The range of legal recourse available to an employee for an adverse employment action are actually quite broad, especially considering the implication of the term “employment at will.” What follows is a non-exhaustive list of areas where the courts or legislature have allowed for an exception to the general “employment at will” rule in Washington:
1. Violation of the Minimum Wage Act;
2. Safety complaint regarding a job site safety issue;
3. Discrimination in the workplace due to an employee’s membership in a particular class deemed worthy of protection by the legislature:
4. Exercising a right such as taking protected leave. State and Federal law, including the Washington State Family Care Act, requires employers with 15 or more employees to provide eligible employees with up to 12 weeks of unpaid leave per year to care for a family member with a serious health condition.
5. Violation of Equal Pay and Opportunities Act;
6. Retaliation for exercising a legally protected right.
7. Termination arising from breach of the terms of an Employment Contract; and
8. Termination in violation of Public Policy
Items 1-6 operate as exceptions to the general “employment at will” by virtue of specific statutes passed by the State and Federal government including laws against discrimination based on race, sex, handicap status, gender identity, and which also proscribe termination or other lesser “adverse employment actions” against a person due to their membership in a protected class.

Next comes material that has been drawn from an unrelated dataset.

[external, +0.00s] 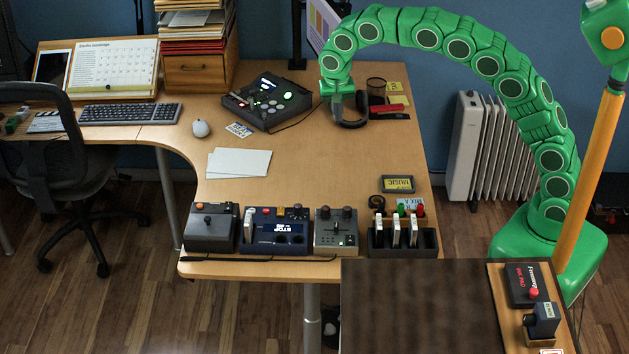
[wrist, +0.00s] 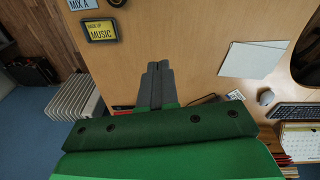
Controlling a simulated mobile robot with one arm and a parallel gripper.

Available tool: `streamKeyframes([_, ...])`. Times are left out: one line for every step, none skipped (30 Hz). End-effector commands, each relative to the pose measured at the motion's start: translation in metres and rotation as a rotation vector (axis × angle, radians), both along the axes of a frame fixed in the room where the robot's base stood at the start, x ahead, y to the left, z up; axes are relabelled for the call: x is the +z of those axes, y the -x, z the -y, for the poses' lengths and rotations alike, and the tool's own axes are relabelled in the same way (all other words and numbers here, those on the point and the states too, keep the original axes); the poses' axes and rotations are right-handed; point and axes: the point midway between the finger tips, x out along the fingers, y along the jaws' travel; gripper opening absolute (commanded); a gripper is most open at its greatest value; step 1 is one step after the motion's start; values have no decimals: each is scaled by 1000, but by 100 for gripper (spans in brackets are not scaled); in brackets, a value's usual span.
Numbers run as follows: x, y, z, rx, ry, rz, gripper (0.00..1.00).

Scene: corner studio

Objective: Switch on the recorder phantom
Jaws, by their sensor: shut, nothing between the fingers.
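My gripper (external: 337,108) is shut and empty above the far right part of the desk, pointing down. In the wrist view my gripper (wrist: 157,66) shows its two grey fingers together. At the desk's front edge stand a grey box with an orange knob (external: 208,228), a dark blue device with a small lit screen (external: 275,231), and a grey device with knobs and a green light (external: 336,232). I cannot tell for sure which is the recorder, and no phantom switch is readable. My gripper is well apart from all three, farther back on the desk.
A black console with lit buttons (external: 266,101) stands left of my gripper; dark headphones (external: 352,123) lie close to it. A slotted rack (external: 403,238) stands at the front right. White sheets (external: 239,163) lie mid-desk. A radiator (external: 481,150) stands to the right. The desk's middle is mostly clear.

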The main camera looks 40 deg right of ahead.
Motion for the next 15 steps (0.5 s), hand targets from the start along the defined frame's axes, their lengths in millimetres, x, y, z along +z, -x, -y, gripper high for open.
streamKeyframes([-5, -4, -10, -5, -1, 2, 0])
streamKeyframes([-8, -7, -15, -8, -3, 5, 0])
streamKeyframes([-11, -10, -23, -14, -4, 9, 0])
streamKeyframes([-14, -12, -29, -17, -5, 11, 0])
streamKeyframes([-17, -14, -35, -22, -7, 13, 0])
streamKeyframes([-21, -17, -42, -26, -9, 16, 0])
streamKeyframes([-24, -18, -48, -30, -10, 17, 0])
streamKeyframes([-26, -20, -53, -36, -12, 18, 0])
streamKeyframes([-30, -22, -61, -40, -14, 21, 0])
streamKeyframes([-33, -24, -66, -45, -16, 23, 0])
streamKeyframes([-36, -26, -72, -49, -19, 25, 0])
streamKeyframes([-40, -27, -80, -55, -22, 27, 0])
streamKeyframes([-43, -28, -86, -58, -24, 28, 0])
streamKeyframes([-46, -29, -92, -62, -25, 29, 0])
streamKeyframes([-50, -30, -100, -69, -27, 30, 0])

Items 7-8 however, are fundamentally different exceptions in that they are not wholly dependent on existing statutory or case law. An employee may make a claim for a breach of their terms of an employment contract that was drafted and executed by the employer and employee, both of whom agreed to its terms. For example, if an employee has a written contract for a specific term, and the employer terminates the employee before the end of the contract term, the employee may be able to sue the employer for breach of contract and collect money damages. If a written employment contract exists, it may set out the appropriate basis for termination and notice, as well as procedures to be followed in the event of a breach by either the employee or employer. The interplay between statutory law and the interpretation of the contract is complex and goes beyond the scope of this article.

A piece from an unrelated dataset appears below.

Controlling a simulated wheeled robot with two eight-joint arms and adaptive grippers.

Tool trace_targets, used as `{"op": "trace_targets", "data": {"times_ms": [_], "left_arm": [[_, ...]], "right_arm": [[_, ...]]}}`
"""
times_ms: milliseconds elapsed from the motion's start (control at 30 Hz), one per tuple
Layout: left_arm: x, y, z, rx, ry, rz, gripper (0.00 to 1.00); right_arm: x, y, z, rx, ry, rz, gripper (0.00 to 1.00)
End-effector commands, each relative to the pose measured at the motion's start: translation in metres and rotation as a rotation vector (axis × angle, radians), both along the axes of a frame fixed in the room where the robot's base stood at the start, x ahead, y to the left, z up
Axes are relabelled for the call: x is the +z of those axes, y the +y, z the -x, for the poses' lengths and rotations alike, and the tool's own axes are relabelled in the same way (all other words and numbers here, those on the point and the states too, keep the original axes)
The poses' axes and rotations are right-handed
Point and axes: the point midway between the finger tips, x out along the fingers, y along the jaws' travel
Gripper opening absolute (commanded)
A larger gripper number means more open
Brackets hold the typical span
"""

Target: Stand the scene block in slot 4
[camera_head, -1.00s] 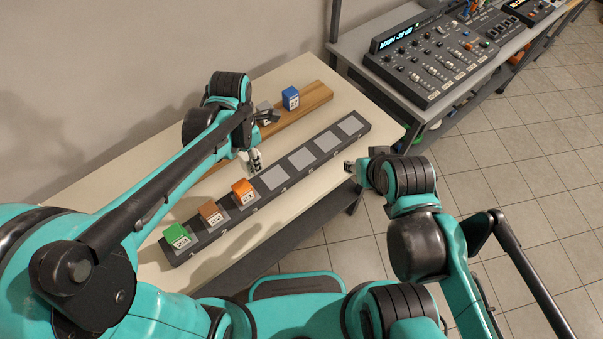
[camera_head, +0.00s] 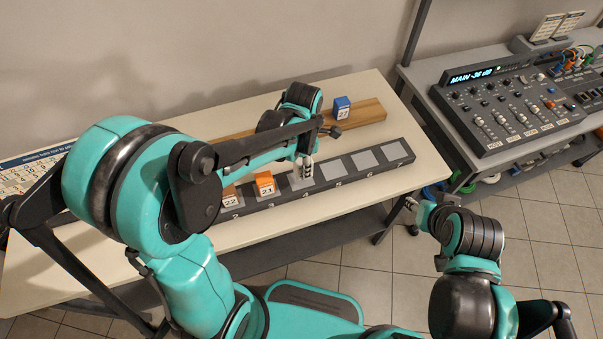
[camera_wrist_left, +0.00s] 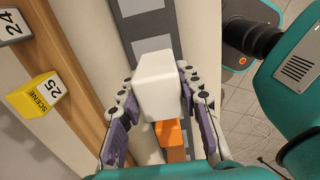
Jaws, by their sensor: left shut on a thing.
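My left gripper (camera_head: 303,168) is shut on a white block (camera_wrist_left: 160,88), gripped between both fingers in the left wrist view (camera_wrist_left: 163,110). No label shows on this block's visible faces. In the head view the gripper is over slot 4 of the dark rack (camera_head: 370,174); the fingers largely hide the block, and I cannot tell whether it touches the slot pad (camera_head: 296,184). A yellow block marked SCENE 25 (camera_wrist_left: 33,95) lies on the wooden board (camera_wrist_left: 75,110). My right gripper (camera_head: 412,204) is off the table's right end; its jaws are too small to read.
An orange block marked 21 (camera_head: 264,184) stands in slot 3, beside the left gripper. A brown block marked 22 (camera_head: 230,197) is in slot 2. Slots 5 to 7 are empty. A blue block (camera_head: 342,108) and a block marked 24 (camera_wrist_left: 12,24) are on the board. A mixing console (camera_head: 510,110) stands right.

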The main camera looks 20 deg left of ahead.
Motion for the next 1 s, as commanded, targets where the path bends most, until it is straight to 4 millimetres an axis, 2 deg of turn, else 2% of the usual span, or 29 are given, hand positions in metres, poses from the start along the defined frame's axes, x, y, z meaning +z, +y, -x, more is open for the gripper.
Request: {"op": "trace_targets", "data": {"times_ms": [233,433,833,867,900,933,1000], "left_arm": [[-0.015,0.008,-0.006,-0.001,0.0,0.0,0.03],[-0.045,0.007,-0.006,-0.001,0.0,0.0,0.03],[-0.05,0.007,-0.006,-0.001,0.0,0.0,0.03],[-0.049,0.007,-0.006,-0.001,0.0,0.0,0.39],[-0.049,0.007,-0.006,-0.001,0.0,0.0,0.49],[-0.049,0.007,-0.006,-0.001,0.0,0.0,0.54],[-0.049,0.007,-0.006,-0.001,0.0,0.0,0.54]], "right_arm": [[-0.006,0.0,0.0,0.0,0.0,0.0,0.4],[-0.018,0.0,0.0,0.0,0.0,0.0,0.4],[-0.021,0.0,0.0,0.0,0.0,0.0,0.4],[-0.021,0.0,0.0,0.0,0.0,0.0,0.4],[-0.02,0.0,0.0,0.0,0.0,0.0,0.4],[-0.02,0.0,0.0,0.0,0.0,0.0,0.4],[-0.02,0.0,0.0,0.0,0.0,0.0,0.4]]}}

Item 8 hereinabove relates to wrongful termination or other adverse action by an employer that a Court determines was contrary to public policy, even if that action was not specifically proscribed by the legislature or established common law. This is case by case Court created exception that is often plead by plaintiffs in their complaints, but in practice is rarely successful. This cause of action exists for purposes of providing the employee recourse in an employment situation where the employer’s conduct was aberrant and should be discouraged but is not governed by statute or prior case law. See generally Bostain v. Food Express, Inc., 159 Wn. 2d 700 (2006) (an employee terminated for filing a workers’ compensation claim could bring a wrongful termination claim against his employer); and see Wilmot v. Kaiser Aluminum & Chemical Corp, 118 Wn. 2d 46, 821 P.2d 18 (1991) (Employee terminated for refusing to sign a waiver of his right to sue his employer could bring a wrongful termination claim against his employer)

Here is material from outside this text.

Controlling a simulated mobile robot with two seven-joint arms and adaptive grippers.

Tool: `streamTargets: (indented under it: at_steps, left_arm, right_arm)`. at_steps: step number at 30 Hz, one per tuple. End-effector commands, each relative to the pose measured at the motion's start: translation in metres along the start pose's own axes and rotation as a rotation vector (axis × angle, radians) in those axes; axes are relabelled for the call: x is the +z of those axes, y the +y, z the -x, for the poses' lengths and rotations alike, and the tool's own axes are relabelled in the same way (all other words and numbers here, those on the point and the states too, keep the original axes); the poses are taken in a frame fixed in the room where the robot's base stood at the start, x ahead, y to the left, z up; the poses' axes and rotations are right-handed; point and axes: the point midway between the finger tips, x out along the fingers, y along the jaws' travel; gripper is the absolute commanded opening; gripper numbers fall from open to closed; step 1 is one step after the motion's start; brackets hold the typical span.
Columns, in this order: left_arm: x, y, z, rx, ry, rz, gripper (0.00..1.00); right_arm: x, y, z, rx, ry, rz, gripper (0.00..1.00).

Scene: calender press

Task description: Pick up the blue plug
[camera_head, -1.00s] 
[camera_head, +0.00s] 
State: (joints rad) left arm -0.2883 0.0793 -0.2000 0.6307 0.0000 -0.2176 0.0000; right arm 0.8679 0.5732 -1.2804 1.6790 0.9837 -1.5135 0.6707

Although the protections established by statute expand over time, allowing a claim based on activities contrary to recognized public policy, provide courts the freedom to decide cases based on common sense and accepted norms when justice so requires.
Proving the Case.
Claims for wrongful termination or retaliation present unique evidentiary challenges to the claimant/employee regardless of the context. It is assumed that employers are not apt to announce a discriminatory, retaliatory, or other improper motive when taking an adverse action towards an employee. The cases applying to Washington and Federal law allow employee/claimants to simply show a prima facie case with circumstantial evidence. Although an employee has the burden of establishing specific and material facts to support each element of his or her prima facie for discrimination, Courts have allowed cases to go forward based on a reasonable inference drawn from circumstantial evidence.
Once the plaintiff establishes a prima facie case, the burden shifts to the employer, who must articulate a legitimate, non-retaliatory reason for terminating the plaintiff. This is a burden of production, not persuasion. If the employer meets this burden, the burden shifts back to the plaintiff to show the employer’s stated reason is pretextual. In some cases, even if the employer has a legitimate basis for taking the adverse employment action, a plaintiff may meet their burden with evidence that the protected status or activity was a substantial factor motivating the employer taking the adverse action.
CONCLUSION
The list of exceptions to the “employment at will” doctrine is not exhaustive. These specific examples are discussed in order to explicate the actual application and import of Washington’s “employment at will” doctrine. It is important that employers and employees understand that term is essentially a misnomer and does not accurately describe the current state of the law in this State applicable to the employer/employee relationship. This is vital knowledge to anyone faced with a decision to fire, hire, litigate or walk away. Any employee or employer concerned about specific actions or responses in a problematic employment relationship is well served to look for legal advice from attorneys with experience and expertise in this body of law.